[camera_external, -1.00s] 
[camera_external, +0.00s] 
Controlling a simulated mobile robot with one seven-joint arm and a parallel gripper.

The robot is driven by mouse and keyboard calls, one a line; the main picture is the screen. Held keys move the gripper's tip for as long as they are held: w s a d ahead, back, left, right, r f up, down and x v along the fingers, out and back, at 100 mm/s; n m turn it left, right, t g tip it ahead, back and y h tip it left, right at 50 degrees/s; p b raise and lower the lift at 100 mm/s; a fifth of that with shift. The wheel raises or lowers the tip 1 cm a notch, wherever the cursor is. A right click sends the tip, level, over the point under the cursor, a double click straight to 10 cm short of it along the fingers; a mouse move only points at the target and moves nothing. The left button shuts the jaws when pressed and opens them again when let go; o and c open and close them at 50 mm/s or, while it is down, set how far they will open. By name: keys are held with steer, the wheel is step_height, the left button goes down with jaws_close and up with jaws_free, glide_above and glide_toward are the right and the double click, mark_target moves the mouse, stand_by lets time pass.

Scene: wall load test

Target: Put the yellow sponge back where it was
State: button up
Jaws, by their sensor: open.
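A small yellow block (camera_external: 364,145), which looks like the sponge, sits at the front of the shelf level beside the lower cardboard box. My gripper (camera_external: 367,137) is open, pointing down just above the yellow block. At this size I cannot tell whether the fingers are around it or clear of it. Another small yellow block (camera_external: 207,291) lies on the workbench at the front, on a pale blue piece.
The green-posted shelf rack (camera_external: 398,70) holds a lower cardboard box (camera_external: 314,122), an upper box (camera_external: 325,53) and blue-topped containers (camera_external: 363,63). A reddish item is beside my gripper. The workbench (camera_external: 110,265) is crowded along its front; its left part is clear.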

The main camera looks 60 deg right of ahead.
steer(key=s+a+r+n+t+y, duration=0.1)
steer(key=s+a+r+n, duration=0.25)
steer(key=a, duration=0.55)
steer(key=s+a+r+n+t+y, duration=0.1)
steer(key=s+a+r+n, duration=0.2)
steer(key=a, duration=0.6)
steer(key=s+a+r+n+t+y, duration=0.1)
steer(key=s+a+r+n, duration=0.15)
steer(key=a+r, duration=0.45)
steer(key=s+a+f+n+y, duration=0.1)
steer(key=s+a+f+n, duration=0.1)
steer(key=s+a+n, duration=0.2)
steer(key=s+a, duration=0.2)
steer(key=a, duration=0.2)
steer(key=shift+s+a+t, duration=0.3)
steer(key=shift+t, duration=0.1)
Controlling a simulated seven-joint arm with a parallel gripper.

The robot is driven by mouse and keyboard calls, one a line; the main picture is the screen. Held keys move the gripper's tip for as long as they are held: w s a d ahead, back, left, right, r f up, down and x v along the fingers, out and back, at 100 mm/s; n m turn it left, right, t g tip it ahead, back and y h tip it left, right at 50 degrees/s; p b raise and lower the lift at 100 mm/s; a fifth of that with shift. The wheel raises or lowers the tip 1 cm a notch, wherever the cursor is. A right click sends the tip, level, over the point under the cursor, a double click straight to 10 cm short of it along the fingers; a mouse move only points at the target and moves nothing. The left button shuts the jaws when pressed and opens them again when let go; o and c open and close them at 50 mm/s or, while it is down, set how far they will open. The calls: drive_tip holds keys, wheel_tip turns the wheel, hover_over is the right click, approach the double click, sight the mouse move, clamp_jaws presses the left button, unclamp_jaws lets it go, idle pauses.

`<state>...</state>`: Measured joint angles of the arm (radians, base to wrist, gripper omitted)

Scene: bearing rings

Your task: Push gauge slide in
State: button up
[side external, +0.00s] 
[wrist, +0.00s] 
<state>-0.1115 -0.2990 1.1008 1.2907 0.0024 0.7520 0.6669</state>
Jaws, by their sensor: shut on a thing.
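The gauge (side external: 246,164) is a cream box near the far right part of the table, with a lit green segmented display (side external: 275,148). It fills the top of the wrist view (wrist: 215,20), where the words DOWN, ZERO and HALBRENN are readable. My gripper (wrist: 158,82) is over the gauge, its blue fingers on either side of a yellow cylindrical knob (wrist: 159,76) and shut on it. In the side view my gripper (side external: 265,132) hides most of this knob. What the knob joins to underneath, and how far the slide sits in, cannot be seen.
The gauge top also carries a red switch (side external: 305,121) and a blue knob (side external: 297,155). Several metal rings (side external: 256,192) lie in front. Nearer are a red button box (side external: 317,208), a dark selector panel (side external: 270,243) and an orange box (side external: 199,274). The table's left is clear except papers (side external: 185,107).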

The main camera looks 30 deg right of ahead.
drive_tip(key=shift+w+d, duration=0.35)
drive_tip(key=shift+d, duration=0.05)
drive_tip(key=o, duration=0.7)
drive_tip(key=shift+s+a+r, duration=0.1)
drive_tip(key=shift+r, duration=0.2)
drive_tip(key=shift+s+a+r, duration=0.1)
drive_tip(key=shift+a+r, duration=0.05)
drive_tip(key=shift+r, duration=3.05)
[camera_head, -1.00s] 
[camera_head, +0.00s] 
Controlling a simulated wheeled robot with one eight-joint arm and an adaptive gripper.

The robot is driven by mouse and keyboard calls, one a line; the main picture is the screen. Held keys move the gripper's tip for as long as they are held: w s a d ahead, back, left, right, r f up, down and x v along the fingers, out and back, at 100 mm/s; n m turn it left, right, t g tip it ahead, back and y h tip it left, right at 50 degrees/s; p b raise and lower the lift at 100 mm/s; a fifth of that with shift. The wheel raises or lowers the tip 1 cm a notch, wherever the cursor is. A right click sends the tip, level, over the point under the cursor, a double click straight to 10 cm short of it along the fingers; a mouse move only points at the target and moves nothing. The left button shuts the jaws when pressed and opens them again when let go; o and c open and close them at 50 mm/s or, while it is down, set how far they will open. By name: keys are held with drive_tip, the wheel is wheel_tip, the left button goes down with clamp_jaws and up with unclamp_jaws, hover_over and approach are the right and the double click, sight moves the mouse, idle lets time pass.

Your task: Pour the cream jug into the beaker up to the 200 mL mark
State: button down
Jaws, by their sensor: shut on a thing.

**Required task:** Everything from the first line of the material through the line containing "Controlling a simulated mobile" is to be printed exactly; lines after that are to be left out.

**Complete response:**
[camera_external, -1.00s] 
[camera_external, +0.00s] 
Controlling a simulated mobile robot with one seven-joint arm and a parallel gripper.

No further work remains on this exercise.